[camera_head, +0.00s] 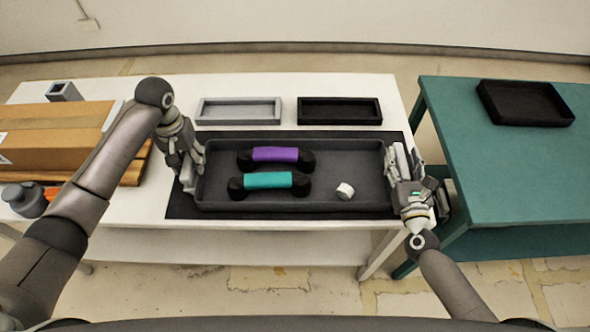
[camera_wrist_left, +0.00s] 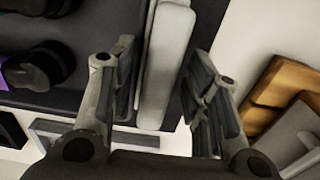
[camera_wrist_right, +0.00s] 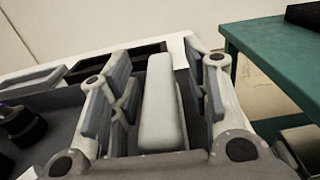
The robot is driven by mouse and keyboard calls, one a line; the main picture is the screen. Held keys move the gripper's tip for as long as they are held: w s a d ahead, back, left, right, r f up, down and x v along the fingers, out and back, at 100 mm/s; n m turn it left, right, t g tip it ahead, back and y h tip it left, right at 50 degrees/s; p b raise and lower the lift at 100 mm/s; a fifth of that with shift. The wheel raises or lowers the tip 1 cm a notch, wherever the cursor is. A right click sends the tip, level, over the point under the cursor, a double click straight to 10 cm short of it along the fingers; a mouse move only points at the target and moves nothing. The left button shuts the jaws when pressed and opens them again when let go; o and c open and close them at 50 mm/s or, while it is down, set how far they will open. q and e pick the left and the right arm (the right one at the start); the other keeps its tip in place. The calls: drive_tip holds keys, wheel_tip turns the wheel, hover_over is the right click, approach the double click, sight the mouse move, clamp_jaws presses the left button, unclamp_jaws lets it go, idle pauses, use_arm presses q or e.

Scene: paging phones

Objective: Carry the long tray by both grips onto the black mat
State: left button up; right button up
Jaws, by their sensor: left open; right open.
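The long dark grey tray (camera_head: 345,165) lies over the black mat (camera_head: 260,215), whose border shows around it in the head view. It holds a purple handset (camera_head: 275,154), a teal handset (camera_head: 268,180) and a small white cylinder (camera_head: 345,191). My left gripper (camera_head: 190,165) is at the tray's left end; in the left wrist view its open fingers (camera_wrist_left: 160,80) stand either side of a pale grip bar (camera_wrist_left: 168,60). My right gripper (camera_head: 399,165) is at the right end; its open fingers (camera_wrist_right: 158,85) straddle the other pale grip (camera_wrist_right: 162,110). Contact with the grips is unclear.
Behind the mat stand a grey shallow tray (camera_head: 240,103) and a black one (camera_head: 340,101). A cardboard box (camera_head: 55,130) and a grey bottle (camera_head: 25,198) are at the left. A green table (camera_head: 510,165) with a black tray (camera_head: 525,103) stands at the right, across a gap.

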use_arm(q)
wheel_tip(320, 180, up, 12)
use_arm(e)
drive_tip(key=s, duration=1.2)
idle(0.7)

◆ **SET EXERCISE**
Copy out the listing exactly as it stands, but not the pictures.

◆ **COMPLETED EXERCISE**
[camera_head, +0.00s] 
[camera_wrist_left, +0.00s] 
[camera_wrist_right, +0.00s] 
The robot is driven by mouse and keyboard calls, one a line; the main picture is the screen. Held keys move the gripper's tip for as long as they are held: w s a d ahead, back, left, right, r f up, down and x v along the fingers, out and back, at 100 mm/s; n m turn it left, right, t g tip it ahead, back and y h tip it left, right at 50 degrees/s; p b raise and lower the lift at 100 mm/s; a fifth of that with shift. The wheel raises or lowers the tip 1 cm a notch, wherever the cursor is. A right click sends the tip, level, over the point under the cursor, a double click straight to 10 cm short of it along the fingers; a mouse move only points at the target and moves nothing. The left button shuts the jaws when pressed and opens them again when let go; o and c open and close them at 50 mm/s or, while it is down, set how far they will open. q and e pick the left and the right arm (the right one at the start); the other keeps its tip in place. The calls: drive_tip holds keys, wheel_tip turns the wheel, hover_over is the right click, approach the double click, sight the mouse move, clamp_jaws presses the left button, unclamp_jaws lets it go, idle pauses, use_arm presses q or e.

Scene: paging phones

Objective: Carry the long tray by both grips onto the black mat
State: left button up; right button up
Jaws, by their sensor: left open; right open.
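The long dark grey tray (camera_head: 345,165) lies over the black mat (camera_head: 260,215), whose border shows around it in the head view. It holds a purple handset (camera_head: 275,154), a teal handset (camera_head: 268,180) and a small white cylinder (camera_head: 345,191). My left gripper (camera_head: 190,165) is at the tray's left end; in the left wrist view its open fingers (camera_wrist_left: 160,80) stand either side of a pale grip bar (camera_wrist_left: 168,60). My right gripper (camera_head: 399,165) is at the right end; its open fingers (camera_wrist_right: 158,85) straddle the other pale grip (camera_wrist_right: 162,110). Contact with the grips is unclear.
Behind the mat stand a grey shallow tray (camera_head: 240,103) and a black one (camera_head: 340,101). A cardboard box (camera_head: 55,130) and a grey bottle (camera_head: 25,198) are at the left. A green table (camera_head: 510,165) with a black tray (camera_head: 525,103) stands at the right, across a gap.

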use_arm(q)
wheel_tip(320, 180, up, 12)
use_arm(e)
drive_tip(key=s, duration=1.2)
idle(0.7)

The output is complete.